---------- EXERCISE INPUTS ----------

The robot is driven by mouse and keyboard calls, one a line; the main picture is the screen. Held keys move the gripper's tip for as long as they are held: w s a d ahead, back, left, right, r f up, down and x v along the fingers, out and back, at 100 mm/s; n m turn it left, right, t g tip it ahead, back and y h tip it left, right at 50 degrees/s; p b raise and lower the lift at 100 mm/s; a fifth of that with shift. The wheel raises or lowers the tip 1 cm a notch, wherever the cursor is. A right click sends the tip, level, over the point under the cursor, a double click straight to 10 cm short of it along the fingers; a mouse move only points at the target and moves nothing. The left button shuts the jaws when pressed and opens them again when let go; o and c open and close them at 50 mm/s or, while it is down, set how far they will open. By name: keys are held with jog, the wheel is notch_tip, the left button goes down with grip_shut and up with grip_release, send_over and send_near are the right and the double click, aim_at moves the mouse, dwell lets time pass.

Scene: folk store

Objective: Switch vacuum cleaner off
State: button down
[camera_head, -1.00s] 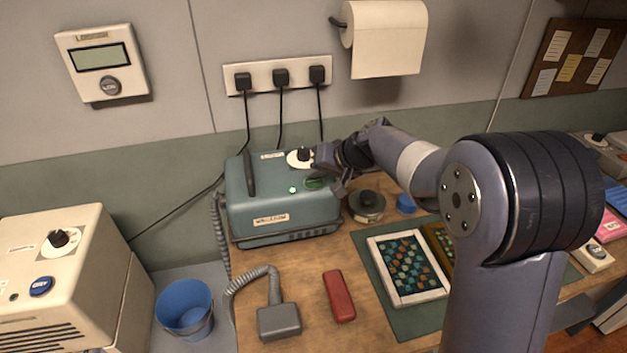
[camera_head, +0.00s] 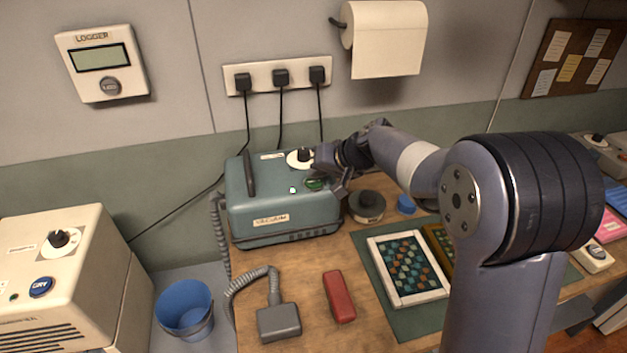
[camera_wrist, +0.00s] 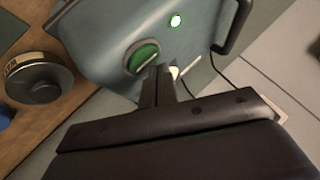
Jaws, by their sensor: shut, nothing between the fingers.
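The vacuum cleaner (camera_head: 265,205) is a teal box with a "VACUUM" label, standing at the back of the wooden bench. On its top are a black knob on a white dial (camera_head: 300,157), a green switch (camera_head: 316,184) and a small lit lamp (camera_head: 293,190). In the wrist view the green switch (camera_wrist: 142,57) and the bright, green-edged lamp (camera_wrist: 176,20) show clearly. My gripper (camera_wrist: 158,72) is shut and empty, its fingertips close beside the green switch; I cannot tell whether they touch it. The gripper partly hides the dial in the wrist view.
A dark round tin (camera_head: 366,206) and a blue cap (camera_head: 406,204) stand right of the vacuum. In front lie a grey hose nozzle (camera_head: 279,322), a red block (camera_head: 339,297) and a framed tile panel (camera_head: 374,252). Plugs fill the wall socket strip (camera_head: 262,76) behind.

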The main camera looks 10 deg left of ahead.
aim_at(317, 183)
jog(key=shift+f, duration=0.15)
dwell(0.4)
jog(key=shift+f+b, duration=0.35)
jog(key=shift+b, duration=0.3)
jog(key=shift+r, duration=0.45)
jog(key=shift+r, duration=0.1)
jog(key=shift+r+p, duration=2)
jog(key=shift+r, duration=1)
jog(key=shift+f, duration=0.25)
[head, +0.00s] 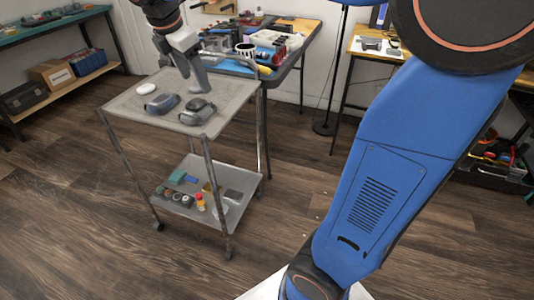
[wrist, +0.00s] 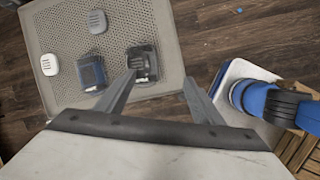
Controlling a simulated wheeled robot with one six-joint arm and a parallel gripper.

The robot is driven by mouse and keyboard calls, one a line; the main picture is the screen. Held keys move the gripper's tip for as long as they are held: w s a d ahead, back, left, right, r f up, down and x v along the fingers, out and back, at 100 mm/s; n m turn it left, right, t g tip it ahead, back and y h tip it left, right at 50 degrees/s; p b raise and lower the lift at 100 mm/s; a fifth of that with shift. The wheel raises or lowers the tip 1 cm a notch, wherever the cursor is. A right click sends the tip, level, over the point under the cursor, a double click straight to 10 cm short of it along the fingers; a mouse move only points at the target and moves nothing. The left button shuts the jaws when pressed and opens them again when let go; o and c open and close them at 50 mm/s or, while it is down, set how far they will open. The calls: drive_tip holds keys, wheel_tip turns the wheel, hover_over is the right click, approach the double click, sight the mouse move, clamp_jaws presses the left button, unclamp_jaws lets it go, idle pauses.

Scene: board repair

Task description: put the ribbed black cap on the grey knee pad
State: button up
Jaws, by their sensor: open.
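The ribbed black cap (wrist: 142,62) sits on the cart's top tray near its front edge. It also shows in the head view (head: 197,112). The grey knee pad (wrist: 97,22), a small ribbed oval, lies flat farther back on the tray in the wrist view. In the head view it is not clear, apparently behind my gripper. My gripper (wrist: 160,75) is open and empty above the tray. Its left fingertip overlaps the cap's edge in the wrist view. I cannot tell how high the fingers are. In the head view my gripper (head: 192,78) hangs over the cart's rear half.
A dark bluish cap (wrist: 90,73) sits left of the black one. A white oval pad (wrist: 48,64) lies farther left. The perforated top tray (head: 232,86) has bare room between things. The lower shelf (head: 215,190) holds small parts. A cluttered table (head: 290,60) stands behind.

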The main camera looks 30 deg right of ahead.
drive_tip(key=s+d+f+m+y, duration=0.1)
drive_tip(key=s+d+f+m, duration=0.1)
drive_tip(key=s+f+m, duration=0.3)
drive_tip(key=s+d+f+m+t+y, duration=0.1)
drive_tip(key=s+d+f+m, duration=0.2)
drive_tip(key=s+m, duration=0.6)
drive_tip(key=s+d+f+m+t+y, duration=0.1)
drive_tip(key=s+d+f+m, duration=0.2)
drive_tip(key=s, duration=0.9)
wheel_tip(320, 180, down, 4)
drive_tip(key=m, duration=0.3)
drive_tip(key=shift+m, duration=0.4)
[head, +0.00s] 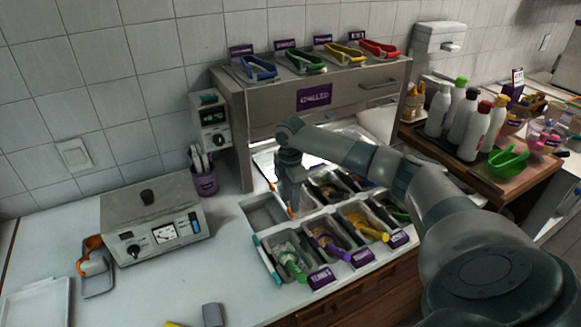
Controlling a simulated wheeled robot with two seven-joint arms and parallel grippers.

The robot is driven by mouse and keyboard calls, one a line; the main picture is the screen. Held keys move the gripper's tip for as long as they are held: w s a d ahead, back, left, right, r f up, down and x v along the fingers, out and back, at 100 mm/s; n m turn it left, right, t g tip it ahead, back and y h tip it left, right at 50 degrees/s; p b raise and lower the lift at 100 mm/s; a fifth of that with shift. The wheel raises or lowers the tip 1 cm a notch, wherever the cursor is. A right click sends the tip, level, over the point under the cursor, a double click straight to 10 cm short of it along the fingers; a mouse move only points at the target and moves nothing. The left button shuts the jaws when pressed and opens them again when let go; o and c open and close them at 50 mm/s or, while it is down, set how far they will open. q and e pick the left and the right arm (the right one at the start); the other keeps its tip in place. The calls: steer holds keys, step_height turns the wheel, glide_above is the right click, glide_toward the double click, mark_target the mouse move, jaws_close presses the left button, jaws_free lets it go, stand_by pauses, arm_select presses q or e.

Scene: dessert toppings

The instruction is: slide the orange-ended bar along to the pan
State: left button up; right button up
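My right gripper (291,203) points down over the topping rail, at the divide between the empty front-left pan and the pans to its right. An orange tip (291,213) shows right below its fingers, and another small orange spot (271,186) shows to the upper left. They look like the ends of the orange-ended bar, whose middle is hidden behind the gripper. Whether the fingers are closed on it is too small to tell. The empty grey pan (262,212) lies left of the gripper. A teal-ended bar (266,259) lies along the rail's left side. My left gripper is out of view.
Front pans hold a green scoop (291,263), a purple scoop (332,246) and a yellow scoop (368,228). The chilled cabinet (350,95) stands behind, with colored tongs on top. A warmer box (153,220) stands left; the counter between is mostly clear.

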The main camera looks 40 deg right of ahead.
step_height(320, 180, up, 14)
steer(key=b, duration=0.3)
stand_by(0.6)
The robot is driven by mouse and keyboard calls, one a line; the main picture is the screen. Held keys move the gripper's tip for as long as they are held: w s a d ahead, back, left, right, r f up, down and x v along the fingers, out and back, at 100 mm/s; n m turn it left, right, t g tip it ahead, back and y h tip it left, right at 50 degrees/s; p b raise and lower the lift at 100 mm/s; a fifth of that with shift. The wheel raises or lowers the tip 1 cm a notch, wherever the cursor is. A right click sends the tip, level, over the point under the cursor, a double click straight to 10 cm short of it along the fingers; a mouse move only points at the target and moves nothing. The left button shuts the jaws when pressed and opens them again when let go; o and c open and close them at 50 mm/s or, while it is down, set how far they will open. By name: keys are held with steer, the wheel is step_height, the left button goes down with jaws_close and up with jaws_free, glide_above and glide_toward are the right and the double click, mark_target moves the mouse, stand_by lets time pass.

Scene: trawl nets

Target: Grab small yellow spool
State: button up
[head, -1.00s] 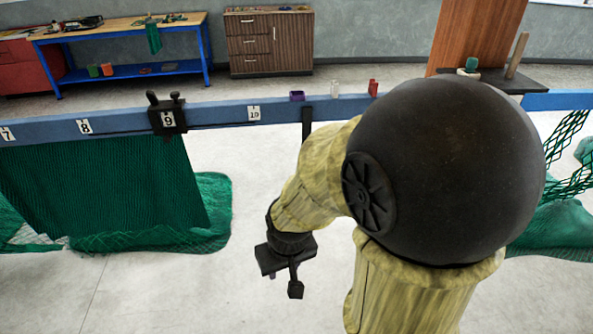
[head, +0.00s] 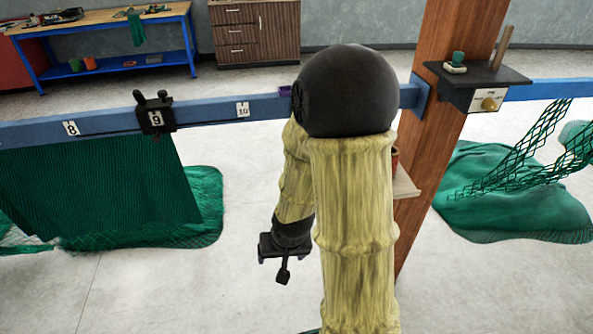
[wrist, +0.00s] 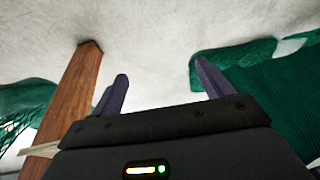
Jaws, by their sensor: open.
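I cannot make out a small yellow spool in either view. My gripper (head: 281,272) hangs low in front of the blue rail in the head view, beside my arm column. In the wrist view my gripper (wrist: 161,82) has its two fingers wide apart with nothing between them. Part of the rail behind my arm is hidden in the head view.
A blue rail (head: 205,112) crosses the view, with number tags and a black clamp (head: 154,113). A purple item (head: 284,91) sits on it beside my arm. A wooden post (head: 440,130) bears a dark shelf (head: 497,74) and a lower light shelf (head: 404,185). Green nets (head: 100,185) hang left.

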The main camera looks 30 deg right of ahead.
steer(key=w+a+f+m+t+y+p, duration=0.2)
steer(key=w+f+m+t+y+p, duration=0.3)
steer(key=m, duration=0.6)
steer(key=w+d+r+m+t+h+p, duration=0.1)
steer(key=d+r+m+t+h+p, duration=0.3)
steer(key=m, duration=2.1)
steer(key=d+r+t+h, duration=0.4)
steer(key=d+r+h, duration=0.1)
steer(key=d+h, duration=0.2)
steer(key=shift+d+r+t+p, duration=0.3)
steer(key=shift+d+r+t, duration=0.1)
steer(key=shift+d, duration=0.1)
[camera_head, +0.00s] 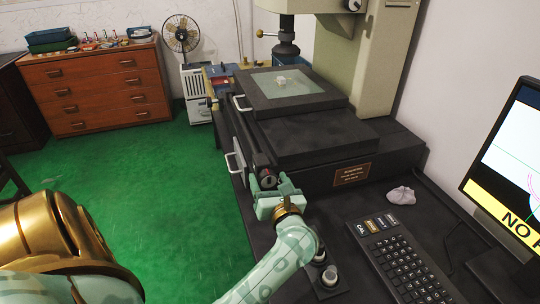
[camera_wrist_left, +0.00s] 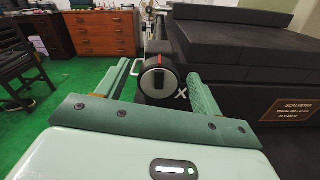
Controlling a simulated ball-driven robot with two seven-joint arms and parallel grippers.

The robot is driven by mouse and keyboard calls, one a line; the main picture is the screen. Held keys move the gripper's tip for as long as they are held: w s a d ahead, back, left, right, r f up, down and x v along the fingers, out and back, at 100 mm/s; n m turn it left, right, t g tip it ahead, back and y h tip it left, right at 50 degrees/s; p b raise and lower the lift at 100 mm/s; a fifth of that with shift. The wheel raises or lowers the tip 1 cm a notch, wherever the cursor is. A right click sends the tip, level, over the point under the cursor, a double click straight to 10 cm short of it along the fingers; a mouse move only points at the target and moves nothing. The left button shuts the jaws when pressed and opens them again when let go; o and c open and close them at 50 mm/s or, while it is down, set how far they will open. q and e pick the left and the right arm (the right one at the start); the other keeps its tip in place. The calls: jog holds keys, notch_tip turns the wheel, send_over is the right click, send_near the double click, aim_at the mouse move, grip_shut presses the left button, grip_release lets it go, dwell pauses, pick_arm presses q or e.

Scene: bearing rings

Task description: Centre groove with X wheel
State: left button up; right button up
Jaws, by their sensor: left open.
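The X wheel (camera_head: 267,178) is a dark round knob at the front end of the machine's stage. It also shows in the left wrist view (camera_wrist_left: 158,80), with a red mark at its top and a white X beside it. My left gripper (camera_head: 268,187) is open, with one green finger on each side of the wheel. I cannot tell whether the fingers touch it. A small pale ring piece (camera_head: 281,81) lies on the stage glass (camera_head: 300,84); its groove is too small to see. My right gripper is not in view.
The monitor (camera_head: 520,150) at the right shows a pink curve, a green line and a yellow banner partly reading "NO". Stage handles (camera_head: 241,103) stick out leftward.

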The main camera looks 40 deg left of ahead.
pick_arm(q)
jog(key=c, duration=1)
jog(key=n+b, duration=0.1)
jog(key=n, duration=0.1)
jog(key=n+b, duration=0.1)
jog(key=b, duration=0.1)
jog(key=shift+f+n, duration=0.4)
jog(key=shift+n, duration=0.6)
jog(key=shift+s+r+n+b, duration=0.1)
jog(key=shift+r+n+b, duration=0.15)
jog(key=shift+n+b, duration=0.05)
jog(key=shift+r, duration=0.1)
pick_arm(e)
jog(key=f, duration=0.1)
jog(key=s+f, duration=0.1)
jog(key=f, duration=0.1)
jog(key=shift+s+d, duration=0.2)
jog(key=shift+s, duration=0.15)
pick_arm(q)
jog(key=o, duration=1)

----------

* [WHAT YOU HAVE TO DO]
Give the count of lines that hold the word "description", with nothing added.

* [PROBLEM SOLUTION]
2